After they married in 2004, friends who came for dinner frequently said, “You cook, Lenore,” or requested a particular tart or dessert. “We’d look at each other and laugh. It gave us the idea that maybe we could make food for other people,” she says. Retired after 22 years as director of sales with AT&T, she is surprised by her twilight career. “Working in the corporate world, I never knew I loved cooking so much.”
Of course, cooking and baking for Tri-Valley customers is different than hosting dinner parties or feeding a family. People in the area value fine ingredients, like the 13-month-aged Comté cheese or seasonal, locally-grown fruits and vegetables. There’s appreciation for handmade items that include a custardy apple tart Denoix learned to make from his mother’s verbal instructions. “Some people go straight to our traditional French croissants or chocolate mousse cake,” says Denoix.
“The lemon bars fly off the shelf; we can’t keep them around,” adds Colarusso-Denoix. “A cabbage soup I made, they went crazy over it.”
Quality ingredients and slow processes test the bottom line, a fact that has them constantly searching for cost efficiencies that won’t compromise the cuisine. “When you won’t compromise, you get fulfilled spiritually,” says Colarusso-Denoix, grasping the silver lining.
Yelp, Facebook, Instagram and Google Plus have been a boon.

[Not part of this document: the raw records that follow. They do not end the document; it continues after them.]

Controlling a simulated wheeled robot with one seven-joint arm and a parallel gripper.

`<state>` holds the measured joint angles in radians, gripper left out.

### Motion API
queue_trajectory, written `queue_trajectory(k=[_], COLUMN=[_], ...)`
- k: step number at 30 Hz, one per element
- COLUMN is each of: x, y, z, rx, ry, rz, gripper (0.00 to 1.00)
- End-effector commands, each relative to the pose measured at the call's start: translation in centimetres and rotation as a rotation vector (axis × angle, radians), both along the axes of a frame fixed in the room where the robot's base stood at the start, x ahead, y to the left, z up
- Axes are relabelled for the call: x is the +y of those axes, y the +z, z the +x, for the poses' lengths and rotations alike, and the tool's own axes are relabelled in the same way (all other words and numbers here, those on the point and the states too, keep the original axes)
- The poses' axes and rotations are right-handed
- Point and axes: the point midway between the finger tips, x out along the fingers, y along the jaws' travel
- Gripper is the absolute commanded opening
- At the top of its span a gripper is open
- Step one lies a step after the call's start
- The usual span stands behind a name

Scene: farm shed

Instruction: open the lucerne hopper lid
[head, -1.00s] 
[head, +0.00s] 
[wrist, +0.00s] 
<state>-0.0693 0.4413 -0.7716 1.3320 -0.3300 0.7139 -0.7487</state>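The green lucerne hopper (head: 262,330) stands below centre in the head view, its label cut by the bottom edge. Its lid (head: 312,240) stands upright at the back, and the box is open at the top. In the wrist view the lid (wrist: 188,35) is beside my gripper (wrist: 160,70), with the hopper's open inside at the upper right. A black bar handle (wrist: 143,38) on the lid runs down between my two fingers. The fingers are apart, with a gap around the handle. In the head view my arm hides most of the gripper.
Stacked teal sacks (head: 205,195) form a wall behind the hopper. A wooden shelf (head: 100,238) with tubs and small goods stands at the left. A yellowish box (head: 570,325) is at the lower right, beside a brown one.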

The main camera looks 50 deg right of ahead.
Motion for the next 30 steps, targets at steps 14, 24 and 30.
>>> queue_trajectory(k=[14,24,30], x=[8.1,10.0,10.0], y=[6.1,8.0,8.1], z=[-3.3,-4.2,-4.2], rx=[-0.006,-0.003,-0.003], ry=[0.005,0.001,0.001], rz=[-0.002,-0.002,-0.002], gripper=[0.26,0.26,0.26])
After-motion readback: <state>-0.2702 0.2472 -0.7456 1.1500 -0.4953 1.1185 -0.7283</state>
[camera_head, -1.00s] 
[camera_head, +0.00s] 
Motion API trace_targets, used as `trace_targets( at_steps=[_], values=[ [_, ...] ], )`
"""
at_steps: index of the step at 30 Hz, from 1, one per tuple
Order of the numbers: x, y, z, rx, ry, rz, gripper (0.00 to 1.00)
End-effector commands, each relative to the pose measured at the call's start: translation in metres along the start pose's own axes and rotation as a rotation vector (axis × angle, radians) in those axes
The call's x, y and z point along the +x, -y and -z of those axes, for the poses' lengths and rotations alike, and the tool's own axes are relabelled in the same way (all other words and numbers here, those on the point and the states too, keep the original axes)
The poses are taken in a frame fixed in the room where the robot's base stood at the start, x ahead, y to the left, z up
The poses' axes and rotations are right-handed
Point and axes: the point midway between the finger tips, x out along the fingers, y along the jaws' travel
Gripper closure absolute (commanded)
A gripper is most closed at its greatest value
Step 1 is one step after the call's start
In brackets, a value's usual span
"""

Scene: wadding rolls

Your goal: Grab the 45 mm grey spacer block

Disappointing review posts are few and viewed as learning tools for improvements. They rarely respond directly. The wide-open kitchen allows for more personal interactions instead. “People love to watch me chop,” says Colarusso-Denoix. “They love smelling. They open the door and a huge smile comes across their faces. Then they come back at lunch and have whatever we’re making.”
Giving back reaches beyond Casse-Croûte’s cozy space. Denoix is a volunteer chaplain at Santa Rita Jail; Colarusso-Denoix is president of a chapter of Soroptimist International, whose focus is educating women and girls. “In a way, our volunteer work is the same as the café,” says Denoix. “we feed people spiritually and in the process we feed ourselves. At first, you imagine it is for others, but we get a lot in return.”